[Start]
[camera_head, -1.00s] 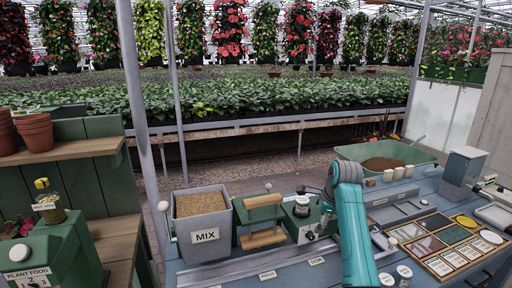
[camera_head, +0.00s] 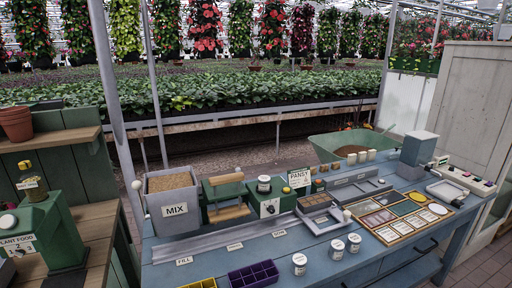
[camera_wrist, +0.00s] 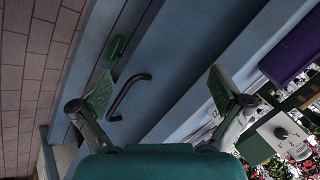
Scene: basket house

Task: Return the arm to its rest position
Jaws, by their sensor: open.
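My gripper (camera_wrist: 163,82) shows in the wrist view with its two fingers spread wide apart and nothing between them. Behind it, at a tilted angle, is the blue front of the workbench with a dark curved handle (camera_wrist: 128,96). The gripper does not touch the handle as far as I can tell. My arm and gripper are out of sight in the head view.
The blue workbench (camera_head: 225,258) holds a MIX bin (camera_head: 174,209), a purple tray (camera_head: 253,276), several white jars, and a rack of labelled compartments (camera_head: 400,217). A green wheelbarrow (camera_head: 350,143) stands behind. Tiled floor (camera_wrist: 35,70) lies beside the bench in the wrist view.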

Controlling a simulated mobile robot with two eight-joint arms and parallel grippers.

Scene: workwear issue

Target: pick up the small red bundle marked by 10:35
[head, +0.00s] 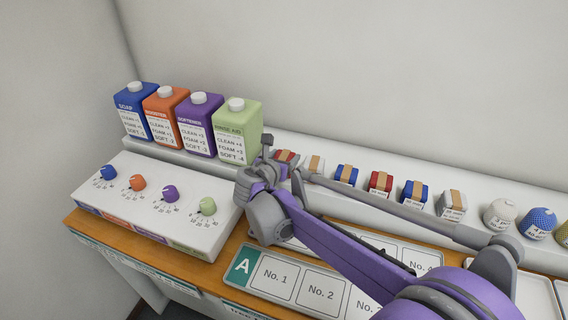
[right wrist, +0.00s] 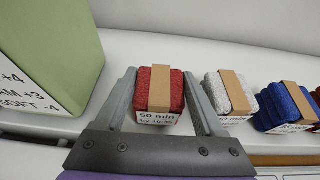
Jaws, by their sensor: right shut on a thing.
[End]
**What needs to be done**
Print all entries exactly. The images do not belong in the copy.

**Answer**
[camera_head, -1.00s] 
[camera_head, +0.00s] 
[camera_wrist, +0.00s] 
Scene: basket house

Task: Return the arm to its rest position
Jaws, by their sensor: open.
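My gripper (camera_wrist: 163,82) shows in the wrist view with its two fingers spread wide apart and nothing between them. Behind it, at a tilted angle, is the blue front of the workbench with a dark curved handle (camera_wrist: 128,96). The gripper does not touch the handle as far as I can tell. My arm and gripper are out of sight in the head view.
The blue workbench (camera_head: 225,258) holds a MIX bin (camera_head: 174,209), a purple tray (camera_head: 253,276), several white jars, and a rack of labelled compartments (camera_head: 400,217). A green wheelbarrow (camera_head: 350,143) stands behind. Tiled floor (camera_wrist: 35,70) lies beside the bench in the wrist view.

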Controlling a simulated mobile robot with two eight-joint arms and parallel grippers.

Scene: workwear issue

Target: pick up the small red bundle marked by 10:35
[head, +0.00s] 
[right wrist, +0.00s] 
Jaws, by their sensor: right shut on a thing.

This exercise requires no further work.